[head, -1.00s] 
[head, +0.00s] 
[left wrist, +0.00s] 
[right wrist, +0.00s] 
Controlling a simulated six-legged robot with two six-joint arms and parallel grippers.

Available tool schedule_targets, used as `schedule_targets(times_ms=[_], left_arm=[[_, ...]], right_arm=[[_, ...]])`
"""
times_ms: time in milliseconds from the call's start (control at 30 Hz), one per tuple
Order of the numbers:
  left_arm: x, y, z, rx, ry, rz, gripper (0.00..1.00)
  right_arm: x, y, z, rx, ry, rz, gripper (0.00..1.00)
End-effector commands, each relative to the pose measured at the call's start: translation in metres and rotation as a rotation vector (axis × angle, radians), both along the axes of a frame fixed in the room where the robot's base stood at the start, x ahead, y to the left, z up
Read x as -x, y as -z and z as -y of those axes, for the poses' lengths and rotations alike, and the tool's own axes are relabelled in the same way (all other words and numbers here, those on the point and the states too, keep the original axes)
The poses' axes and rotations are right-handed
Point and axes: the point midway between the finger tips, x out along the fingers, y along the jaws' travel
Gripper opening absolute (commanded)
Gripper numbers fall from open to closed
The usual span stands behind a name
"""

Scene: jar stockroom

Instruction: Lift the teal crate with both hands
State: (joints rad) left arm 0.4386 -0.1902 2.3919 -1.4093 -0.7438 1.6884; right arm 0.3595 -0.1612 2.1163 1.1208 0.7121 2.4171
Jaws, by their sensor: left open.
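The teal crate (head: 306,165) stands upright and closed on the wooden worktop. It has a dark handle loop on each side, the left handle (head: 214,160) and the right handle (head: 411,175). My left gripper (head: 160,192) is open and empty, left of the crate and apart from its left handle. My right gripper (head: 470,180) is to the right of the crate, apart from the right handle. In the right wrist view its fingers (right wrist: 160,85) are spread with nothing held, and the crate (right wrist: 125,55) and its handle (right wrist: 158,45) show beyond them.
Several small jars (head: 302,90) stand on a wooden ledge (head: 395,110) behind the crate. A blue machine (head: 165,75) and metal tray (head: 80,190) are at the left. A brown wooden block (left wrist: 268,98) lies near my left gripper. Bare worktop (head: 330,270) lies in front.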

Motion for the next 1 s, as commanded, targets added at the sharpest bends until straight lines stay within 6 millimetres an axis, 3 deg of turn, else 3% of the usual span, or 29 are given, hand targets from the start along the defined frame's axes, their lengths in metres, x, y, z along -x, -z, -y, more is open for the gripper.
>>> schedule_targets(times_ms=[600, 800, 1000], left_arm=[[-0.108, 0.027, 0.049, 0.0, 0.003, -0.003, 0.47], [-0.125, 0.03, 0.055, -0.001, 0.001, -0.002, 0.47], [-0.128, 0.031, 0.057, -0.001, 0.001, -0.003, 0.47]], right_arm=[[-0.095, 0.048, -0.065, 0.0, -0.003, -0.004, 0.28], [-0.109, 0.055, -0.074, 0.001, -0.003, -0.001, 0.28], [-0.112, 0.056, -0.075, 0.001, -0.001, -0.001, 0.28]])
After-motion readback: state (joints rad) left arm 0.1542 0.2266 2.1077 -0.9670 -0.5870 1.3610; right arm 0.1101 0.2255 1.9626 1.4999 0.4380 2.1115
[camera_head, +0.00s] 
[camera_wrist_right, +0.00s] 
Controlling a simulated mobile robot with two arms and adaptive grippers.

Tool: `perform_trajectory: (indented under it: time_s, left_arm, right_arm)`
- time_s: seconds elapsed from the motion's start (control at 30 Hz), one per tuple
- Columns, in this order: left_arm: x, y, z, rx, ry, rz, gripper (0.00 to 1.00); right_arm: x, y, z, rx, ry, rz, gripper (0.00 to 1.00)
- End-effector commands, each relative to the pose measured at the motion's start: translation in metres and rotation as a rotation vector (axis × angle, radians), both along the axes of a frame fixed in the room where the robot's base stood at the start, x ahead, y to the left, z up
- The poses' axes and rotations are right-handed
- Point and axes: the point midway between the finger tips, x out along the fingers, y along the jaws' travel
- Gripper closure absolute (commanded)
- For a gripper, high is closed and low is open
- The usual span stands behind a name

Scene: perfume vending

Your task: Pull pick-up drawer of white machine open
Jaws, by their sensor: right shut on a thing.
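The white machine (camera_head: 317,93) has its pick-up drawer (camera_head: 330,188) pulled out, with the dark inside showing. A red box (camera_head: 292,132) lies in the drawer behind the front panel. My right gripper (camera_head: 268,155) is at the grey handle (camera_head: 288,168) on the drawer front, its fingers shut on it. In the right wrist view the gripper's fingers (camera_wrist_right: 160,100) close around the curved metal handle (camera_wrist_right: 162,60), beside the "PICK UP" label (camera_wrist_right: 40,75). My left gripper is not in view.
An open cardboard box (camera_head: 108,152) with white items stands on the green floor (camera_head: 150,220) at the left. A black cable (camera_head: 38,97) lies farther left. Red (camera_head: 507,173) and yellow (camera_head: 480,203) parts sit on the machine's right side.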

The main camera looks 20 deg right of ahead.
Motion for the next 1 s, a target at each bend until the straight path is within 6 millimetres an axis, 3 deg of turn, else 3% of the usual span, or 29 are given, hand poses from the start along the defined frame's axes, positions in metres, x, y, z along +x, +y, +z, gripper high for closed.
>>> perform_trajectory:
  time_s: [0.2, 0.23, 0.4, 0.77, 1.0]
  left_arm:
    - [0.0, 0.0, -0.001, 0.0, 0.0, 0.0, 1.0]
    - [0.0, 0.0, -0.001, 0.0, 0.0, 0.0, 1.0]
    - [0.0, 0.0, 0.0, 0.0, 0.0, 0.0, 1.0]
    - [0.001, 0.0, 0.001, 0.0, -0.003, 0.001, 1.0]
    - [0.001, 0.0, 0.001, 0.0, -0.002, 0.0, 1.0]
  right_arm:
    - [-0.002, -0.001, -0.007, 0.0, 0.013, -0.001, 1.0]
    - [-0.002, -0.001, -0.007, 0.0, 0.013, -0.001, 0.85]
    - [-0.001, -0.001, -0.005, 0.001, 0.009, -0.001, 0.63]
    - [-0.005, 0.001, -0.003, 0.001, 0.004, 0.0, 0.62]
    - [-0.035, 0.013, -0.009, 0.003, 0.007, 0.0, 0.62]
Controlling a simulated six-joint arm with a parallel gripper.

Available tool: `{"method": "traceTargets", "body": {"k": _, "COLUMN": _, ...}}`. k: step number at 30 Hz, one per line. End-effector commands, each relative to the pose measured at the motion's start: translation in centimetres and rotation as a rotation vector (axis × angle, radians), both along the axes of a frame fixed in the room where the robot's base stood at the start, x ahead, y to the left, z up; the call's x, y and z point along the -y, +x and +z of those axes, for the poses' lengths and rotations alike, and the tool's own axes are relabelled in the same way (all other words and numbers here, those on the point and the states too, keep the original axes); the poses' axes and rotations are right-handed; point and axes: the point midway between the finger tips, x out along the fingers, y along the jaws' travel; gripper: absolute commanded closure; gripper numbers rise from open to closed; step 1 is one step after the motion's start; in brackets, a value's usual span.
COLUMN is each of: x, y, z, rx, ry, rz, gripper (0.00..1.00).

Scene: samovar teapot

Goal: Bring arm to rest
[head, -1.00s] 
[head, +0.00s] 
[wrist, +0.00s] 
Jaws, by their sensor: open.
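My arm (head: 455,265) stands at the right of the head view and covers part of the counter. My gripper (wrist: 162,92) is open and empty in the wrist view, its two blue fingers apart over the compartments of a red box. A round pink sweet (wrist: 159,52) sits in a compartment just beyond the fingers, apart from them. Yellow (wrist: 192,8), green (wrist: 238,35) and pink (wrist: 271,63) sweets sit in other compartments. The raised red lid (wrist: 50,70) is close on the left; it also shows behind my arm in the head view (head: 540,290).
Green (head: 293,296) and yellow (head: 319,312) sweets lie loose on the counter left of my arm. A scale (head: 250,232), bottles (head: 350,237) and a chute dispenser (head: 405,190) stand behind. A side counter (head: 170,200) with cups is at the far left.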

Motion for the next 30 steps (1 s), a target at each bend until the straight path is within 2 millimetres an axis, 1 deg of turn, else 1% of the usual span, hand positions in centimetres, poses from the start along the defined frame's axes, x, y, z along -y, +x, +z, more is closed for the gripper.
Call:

******

Starting at the line that contains "[left wrist, +0.00s]" and ending at the line that contains "times_ms: time in", repeat each line exactly, both ends included, and nothing else.

[left wrist, +0.00s] 
[right wrist, +0.00s] 
Controlling a simulated six-legged robot with two six-joint arms and parallel grippers.

Available tool schedule_targets, used as `schedule_targets(times_ms=[_], left_arm=[[_, ...]], right_arm=[[_, ...]])`
"""
times_ms: time in milliseconds from the call's start (control at 30 Hz), one per tuple

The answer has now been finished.